3. O CONCEITO DE LIBERDADE

Conforme se pôde observar no capítulo anterior, para que uma ação tenha valor moral, deve revestir-se de dever, que é objetivamente formulado a priori, bem como, assentar-se na boa vontade do indivíduo, o qual subjetivamente comete o ato na prática (respeito), impelindo assim quaisquer tipos de inclinações, isto é, desejos e interesses externos, a posteriori, mesmo que úteis ou necessários.
Todavia, para chegar-se a um conceito completamente estruturado de moralidade, imperioso indagar, até mesmo para que não se cometa o equívoco de praticar uma ação imoral, acreditando que esta seria moral. Como agir por dever? Como a ação moral consegue se livrar das inclinações? Há liberdade na ação moral?
Para responder essas questões, Kant examina o conceito de liberdade, bem como sua ligação com a moralidade. Segundo o autor, existem duas maneiras para determinar a ação humana, quais sejam: a autonomia e a heteronomia, donde apenas uma delas coloca o homem no patamar da liberdade.
A heteronomia esta ligada a atributos externos, desejos, interesses, que inclinam o ser humano ao agir, ou seja, a finalidade da ação está nas consequências que possam advir do ato a ser praticado. Em breves palavras, a heteronomia dar-se na ausência de liberdade, assim como as inclinações dão-se na ausência de moralidade.
Por outro lado, a autonomia está ligada à ausência de interesses na determinação da ação. Uma ação autônoma é isenta de qualquer condição, ou finalidade que não ela própria, ou seja, a ação é determinada pela boa vontade em si mesma, pelo senso de dever, independente dos desejos e necessidades que poderiam advir da ação. Deste aspecto, a liberdade só existe quando a ação é determinada de maneira autônoma, isto é, segundo a lei que é imposta a si mesmo. Portanto, além do dever, que é a necessidade de respeito à lei, uma ação para que possua valor moral deve ser também autônoma. (KANT, 2002, p. 28).
Todavia pode não haver o convencimento da maneira pela qual esta lei objetiva poderia ser estruturada, bem como possuir uma justificativa plausível para tanto. Em outras palavras, resta ainda saber: Como determinar que uma ação moral seja realmente autônoma? Segundo o filósofo e o professor de Harvard, Michael Sandel, a ação autônoma e devida fundamenta-se:

Da razão. Se a razão determina minha ação, então a ação torna-se uma força de decisão independente das regras da natureza, da inclinação ou da circunstância. Ligados aos rígidos conceitos de Kant de moralidade e liberdade está um conceito particularmente rígido de razão.

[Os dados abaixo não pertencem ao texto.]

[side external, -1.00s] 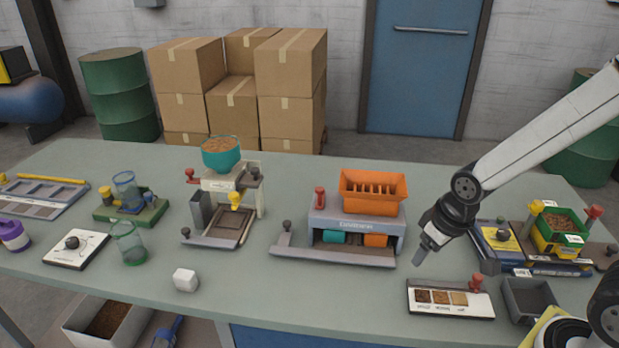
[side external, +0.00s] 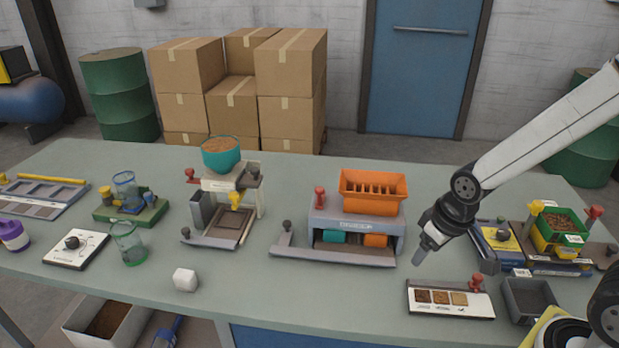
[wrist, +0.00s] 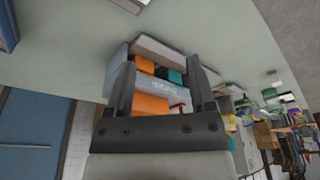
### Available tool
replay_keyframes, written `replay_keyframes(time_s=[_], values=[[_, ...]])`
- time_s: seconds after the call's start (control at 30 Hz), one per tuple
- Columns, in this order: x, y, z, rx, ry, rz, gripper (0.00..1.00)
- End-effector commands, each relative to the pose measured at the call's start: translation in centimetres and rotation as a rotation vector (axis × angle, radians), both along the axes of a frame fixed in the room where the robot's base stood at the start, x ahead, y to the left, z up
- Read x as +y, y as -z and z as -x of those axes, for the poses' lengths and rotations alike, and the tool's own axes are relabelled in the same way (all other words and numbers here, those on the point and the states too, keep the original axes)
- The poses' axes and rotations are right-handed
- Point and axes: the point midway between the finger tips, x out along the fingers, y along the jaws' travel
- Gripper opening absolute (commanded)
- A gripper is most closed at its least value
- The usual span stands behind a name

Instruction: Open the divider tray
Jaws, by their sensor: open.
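The divider (side external: 357,226) is a grey unit with an orange slotted hopper (side external: 372,188) on top. A teal bin (side external: 333,237) and an orange bin (side external: 376,240) sit in its front opening. A long low grey tray or rail (side external: 335,256) with a dark knob (side external: 287,225) at its left end runs along the front. I cannot tell which part is the divider tray. My gripper (side external: 455,258) is open and empty, above the bench to the right of the divider and apart from it. In the wrist view the divider (wrist: 158,84) shows between and beyond the open fingers (wrist: 161,64).
A white sample board (side external: 450,310) lies below my gripper, with a dark open box (side external: 528,298) beside it. A press-like stand (side external: 228,205) with a teal bowl is left of the divider. A white cube (side external: 185,279) lies near the front edge. Bench between is clear.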

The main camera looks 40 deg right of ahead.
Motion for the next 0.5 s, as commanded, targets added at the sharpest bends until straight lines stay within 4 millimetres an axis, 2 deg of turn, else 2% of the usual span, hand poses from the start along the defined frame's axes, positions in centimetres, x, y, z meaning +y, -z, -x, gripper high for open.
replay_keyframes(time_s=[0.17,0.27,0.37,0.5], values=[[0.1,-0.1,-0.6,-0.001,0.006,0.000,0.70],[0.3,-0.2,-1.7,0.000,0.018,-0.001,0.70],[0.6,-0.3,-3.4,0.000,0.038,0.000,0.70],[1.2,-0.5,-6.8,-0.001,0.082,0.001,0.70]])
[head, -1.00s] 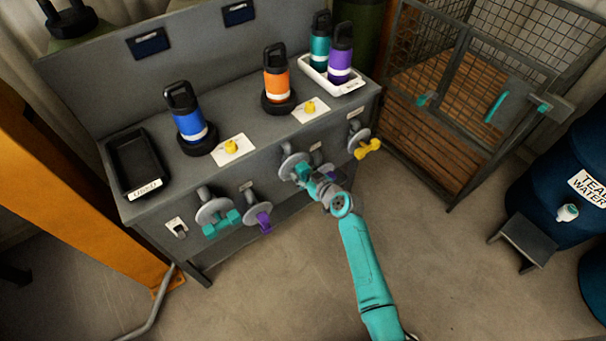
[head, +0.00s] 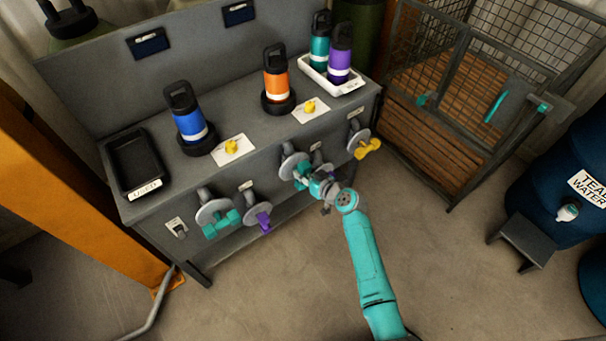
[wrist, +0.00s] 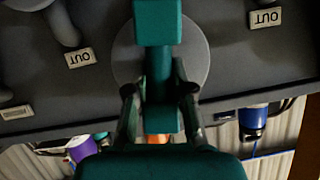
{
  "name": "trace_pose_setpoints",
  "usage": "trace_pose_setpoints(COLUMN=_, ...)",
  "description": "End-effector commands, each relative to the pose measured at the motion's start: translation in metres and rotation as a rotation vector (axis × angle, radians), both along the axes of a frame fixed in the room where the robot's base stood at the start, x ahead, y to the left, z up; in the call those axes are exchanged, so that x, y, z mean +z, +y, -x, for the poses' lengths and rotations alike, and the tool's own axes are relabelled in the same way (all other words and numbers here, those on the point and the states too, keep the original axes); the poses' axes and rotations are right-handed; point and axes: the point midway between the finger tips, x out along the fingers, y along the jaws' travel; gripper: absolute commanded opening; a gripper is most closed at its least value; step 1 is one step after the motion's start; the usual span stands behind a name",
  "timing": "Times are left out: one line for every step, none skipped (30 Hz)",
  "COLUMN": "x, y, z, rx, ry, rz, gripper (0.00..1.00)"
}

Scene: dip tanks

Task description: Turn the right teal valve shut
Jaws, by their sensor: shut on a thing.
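The right teal valve (head: 299,180) is on the front of the grey bench, in front of a round grey disc. My gripper (head: 311,184) is at this valve and partly hides it in the head view. In the wrist view the teal handle (wrist: 158,22) stands large at the top centre. Its lower part lies between the two dark fingers of my gripper (wrist: 159,112), which are shut on it. The handle's exact angle is hard to read in the head view. The left teal valve (head: 221,223) is at the bench's left end.
Purple valves (head: 263,220) sit beside the teal ones, and a yellow valve (head: 368,148) is at the right end. Blue (head: 188,115) and orange (head: 277,75) bottles stand on the bench. A wire cage (head: 450,150) stands to the right. The floor in front is clear.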

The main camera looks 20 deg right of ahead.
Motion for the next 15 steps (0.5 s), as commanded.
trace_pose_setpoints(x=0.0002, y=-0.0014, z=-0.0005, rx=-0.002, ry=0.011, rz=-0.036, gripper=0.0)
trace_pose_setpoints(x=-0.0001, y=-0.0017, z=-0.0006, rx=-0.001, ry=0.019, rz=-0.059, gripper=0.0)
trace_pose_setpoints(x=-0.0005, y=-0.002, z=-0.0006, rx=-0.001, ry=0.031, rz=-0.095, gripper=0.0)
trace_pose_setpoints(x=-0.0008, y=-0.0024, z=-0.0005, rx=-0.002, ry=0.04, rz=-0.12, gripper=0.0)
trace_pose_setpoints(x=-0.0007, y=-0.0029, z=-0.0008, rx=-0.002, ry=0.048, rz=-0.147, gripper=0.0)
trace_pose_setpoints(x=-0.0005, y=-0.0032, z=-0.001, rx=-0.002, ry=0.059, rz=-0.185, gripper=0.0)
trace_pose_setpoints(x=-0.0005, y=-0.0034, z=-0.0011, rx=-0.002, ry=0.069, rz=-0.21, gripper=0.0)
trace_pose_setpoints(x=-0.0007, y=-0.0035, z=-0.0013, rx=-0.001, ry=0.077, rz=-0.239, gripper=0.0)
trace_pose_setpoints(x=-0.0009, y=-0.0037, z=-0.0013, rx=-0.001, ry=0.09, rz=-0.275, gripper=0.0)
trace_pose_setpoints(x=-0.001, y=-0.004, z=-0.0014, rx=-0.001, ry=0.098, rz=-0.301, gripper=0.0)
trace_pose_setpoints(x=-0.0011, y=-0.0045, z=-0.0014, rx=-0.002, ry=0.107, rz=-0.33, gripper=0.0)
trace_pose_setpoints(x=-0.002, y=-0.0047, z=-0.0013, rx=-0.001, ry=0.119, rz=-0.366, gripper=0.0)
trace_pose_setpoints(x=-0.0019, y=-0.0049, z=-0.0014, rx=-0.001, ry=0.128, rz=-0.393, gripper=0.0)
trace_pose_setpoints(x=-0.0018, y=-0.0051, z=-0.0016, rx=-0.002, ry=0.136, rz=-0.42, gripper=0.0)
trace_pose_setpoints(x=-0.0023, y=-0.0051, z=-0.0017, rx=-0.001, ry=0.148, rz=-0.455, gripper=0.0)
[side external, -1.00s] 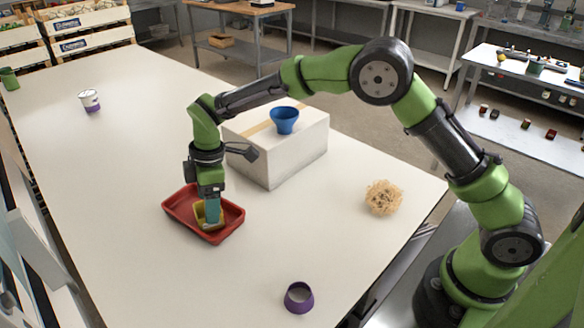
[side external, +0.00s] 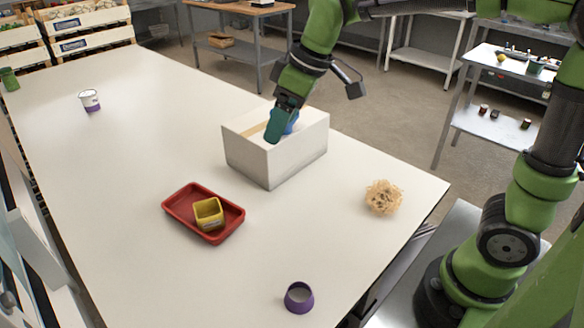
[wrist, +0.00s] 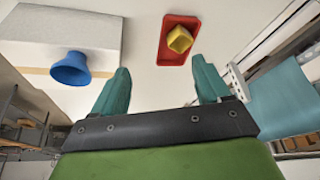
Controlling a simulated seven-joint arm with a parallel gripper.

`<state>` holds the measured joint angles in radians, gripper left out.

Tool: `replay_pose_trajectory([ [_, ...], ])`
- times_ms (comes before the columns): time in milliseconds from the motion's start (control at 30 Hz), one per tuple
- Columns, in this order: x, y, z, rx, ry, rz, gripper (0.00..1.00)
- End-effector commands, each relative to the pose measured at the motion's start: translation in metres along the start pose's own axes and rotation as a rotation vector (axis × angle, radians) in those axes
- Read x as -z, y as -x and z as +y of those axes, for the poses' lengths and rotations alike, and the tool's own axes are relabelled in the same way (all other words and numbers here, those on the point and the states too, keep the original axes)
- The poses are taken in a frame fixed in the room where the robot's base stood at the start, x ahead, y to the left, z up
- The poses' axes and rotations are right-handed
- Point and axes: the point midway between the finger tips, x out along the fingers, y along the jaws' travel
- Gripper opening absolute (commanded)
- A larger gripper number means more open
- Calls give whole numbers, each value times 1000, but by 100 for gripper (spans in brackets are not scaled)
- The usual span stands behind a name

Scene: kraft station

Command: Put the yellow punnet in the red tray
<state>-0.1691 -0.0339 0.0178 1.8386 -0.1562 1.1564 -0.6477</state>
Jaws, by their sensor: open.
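The yellow punnet (side external: 209,213) sits inside the red tray (side external: 178,208) on the table, towards the tray's right part. In the wrist view the punnet (wrist: 180,39) also lies within the red tray (wrist: 170,57). My gripper (side external: 273,138) is raised well away from the tray, in front of the white box in the side view. In the wrist view its two teal fingers (wrist: 160,88) are spread apart with nothing between them.
A white box (side external: 262,163) stands behind the tray, with a blue cup (wrist: 71,69) on it, mostly hidden by my gripper in the side view. A tan tangled bundle (side external: 383,197), a purple cup (side external: 299,298) and a white-and-purple tub (side external: 90,100) stand apart on the table.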

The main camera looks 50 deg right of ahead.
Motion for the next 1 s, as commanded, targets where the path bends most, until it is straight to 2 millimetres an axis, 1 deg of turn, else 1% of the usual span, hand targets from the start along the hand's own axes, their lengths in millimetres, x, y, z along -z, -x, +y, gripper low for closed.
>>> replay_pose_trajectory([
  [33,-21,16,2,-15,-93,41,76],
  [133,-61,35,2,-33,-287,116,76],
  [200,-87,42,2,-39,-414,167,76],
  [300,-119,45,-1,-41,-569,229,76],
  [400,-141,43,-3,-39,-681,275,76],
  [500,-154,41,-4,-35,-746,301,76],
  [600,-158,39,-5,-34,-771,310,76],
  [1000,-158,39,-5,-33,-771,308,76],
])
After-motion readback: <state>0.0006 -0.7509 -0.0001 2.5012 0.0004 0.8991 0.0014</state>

Uma ação que não seja pautada nas necessidades externas, como as regras que a natureza impõe ao homem, como os desejos e interesses que cercam o egoísmo, apenas podem ser advindas da razão, a qual se demonstrará a seguir.

4. O CONCEITO DE RAZÃO

Nos tópicos anteriores, demonstrou-se que a moralidade está conectada diretamente com a liberdade. Além disso, a ação moral é composta de três contrastes indispensáveis destes dois conceitos; a autonomia, a boa vontade e o dever, consequentemente, pois, apenas uma ação pautada no respeito, ou seja, simplesmente uma lei objeto do respeito que se impõe a si mesmo, decorrência da boa vontade, da escolha autônoma em negar as nossas inclinações e heteronomias considera-se como moralmente válida, tornando-se, portanto, uma máxima. Máxima é o princípio subjetivo do querer; o prncípio objetivo – que serviria subjetivamente de princípio prático a todos os seres racionais, caso a razão sempre tivesse todo o poder sobre a faculdade de desejar – é a lei prática. (nota de roda-pé p. 28).
Além disto, observa-se que para determinar o objeto de uma lei deste tipo, bem como justificá-la como máxima ao ser praticada, necessita-se do primordial aspecto que apenas os seres humanos possuem. É exatamente a razão, o fundamento capaz de atingir a moralidade.
Todos os conceitos morais têm sua sede e origem na razão pura, para que se possa servir de princípios supremos, isto é, só a razão pode determinar uma lei objetiva que possua validade a todos os seres humanos sem distinção, independente de qualquer motivo. Como para derivar as ações das leis se exige a razão, a vontade outra coisa não é senão a razão prática (KANT, 2002, p.43).
A razão para Kant é o fundamento para que uma ação possa se concretizar, seja ela moral ou não. Logo, usa-se dessa racionalidade para chegar-se a um fim qualquer, seja ele pautado em motivos externos (desejos, interesses, inclinações), ou internos, isto é, uma lei imposta por si mesmo.
Neste sentido, existem dois modos de se determinar a ação, tomando-se como pressuposto a razão, remetendo-se ao terceiro contraste kantiano, chamados de imperativos. Todos os imperativos são comandos da razão, fórmulas da determinação da ação, como se pode ver:
Ora, todos os imperativos ordenam, seja hipotética, seja categoricamente. Os hipotéticos representam a necessidade prática de uma ação possível como meio de conseguir qualquer outra coisa que se queira (ou que é possível que se queira). O imperativo categórico seria o que nos representasse uma ação como objetivamente necessária por si mesma, sem relação com nenhum outro fim (KANT, 2002, p. 45).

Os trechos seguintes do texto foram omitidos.